→ STATED TASK: Retype the opening lines of the listing below, ending with the line that contains "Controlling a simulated", and leave out any pictures.

- - - -

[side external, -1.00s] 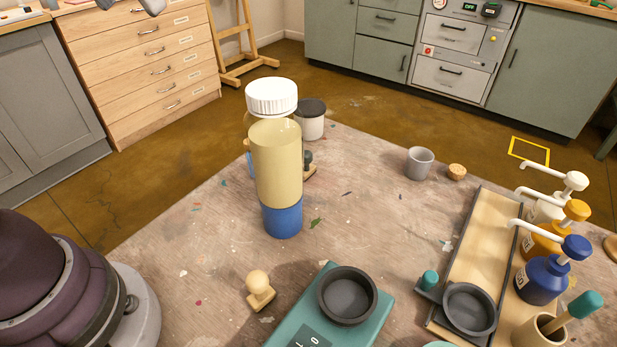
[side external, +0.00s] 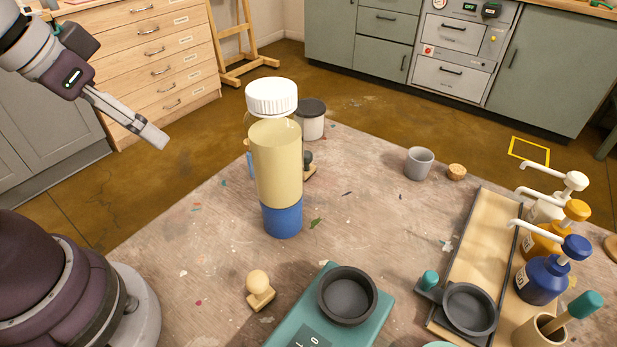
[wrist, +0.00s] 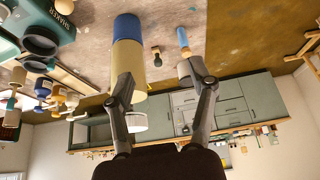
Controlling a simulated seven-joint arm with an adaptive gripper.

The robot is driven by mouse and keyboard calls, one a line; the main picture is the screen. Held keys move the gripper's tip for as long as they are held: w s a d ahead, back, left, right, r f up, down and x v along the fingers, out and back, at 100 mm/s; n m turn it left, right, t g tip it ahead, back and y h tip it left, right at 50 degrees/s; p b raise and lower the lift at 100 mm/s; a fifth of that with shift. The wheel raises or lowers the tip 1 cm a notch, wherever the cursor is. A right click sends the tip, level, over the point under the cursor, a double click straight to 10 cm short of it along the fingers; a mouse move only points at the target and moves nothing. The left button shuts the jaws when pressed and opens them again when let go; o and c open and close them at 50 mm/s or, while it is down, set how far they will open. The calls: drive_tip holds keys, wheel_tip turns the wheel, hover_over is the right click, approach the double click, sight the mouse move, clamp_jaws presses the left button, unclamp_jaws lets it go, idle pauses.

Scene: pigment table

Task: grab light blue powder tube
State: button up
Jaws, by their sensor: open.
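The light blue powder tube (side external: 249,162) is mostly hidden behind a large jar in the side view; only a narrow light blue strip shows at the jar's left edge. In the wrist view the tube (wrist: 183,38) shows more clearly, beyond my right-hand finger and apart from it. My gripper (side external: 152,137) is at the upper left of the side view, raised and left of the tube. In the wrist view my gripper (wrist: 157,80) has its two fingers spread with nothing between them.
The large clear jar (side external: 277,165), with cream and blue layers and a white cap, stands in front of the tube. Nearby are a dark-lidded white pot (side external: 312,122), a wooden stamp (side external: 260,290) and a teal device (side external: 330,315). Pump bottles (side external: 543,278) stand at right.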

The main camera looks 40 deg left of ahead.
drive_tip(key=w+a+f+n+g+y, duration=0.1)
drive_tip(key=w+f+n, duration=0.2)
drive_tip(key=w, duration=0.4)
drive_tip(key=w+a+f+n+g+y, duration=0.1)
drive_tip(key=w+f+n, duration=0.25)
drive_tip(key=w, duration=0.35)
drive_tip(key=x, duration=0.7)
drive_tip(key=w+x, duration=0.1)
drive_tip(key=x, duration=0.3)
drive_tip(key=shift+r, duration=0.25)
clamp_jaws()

- - - -

→ FULL ANSWER:
[side external, -1.00s] 
[side external, +0.00s] 
[wrist, +0.00s] 
Controlling a simulated seven-joint arm with an adaptive gripper.

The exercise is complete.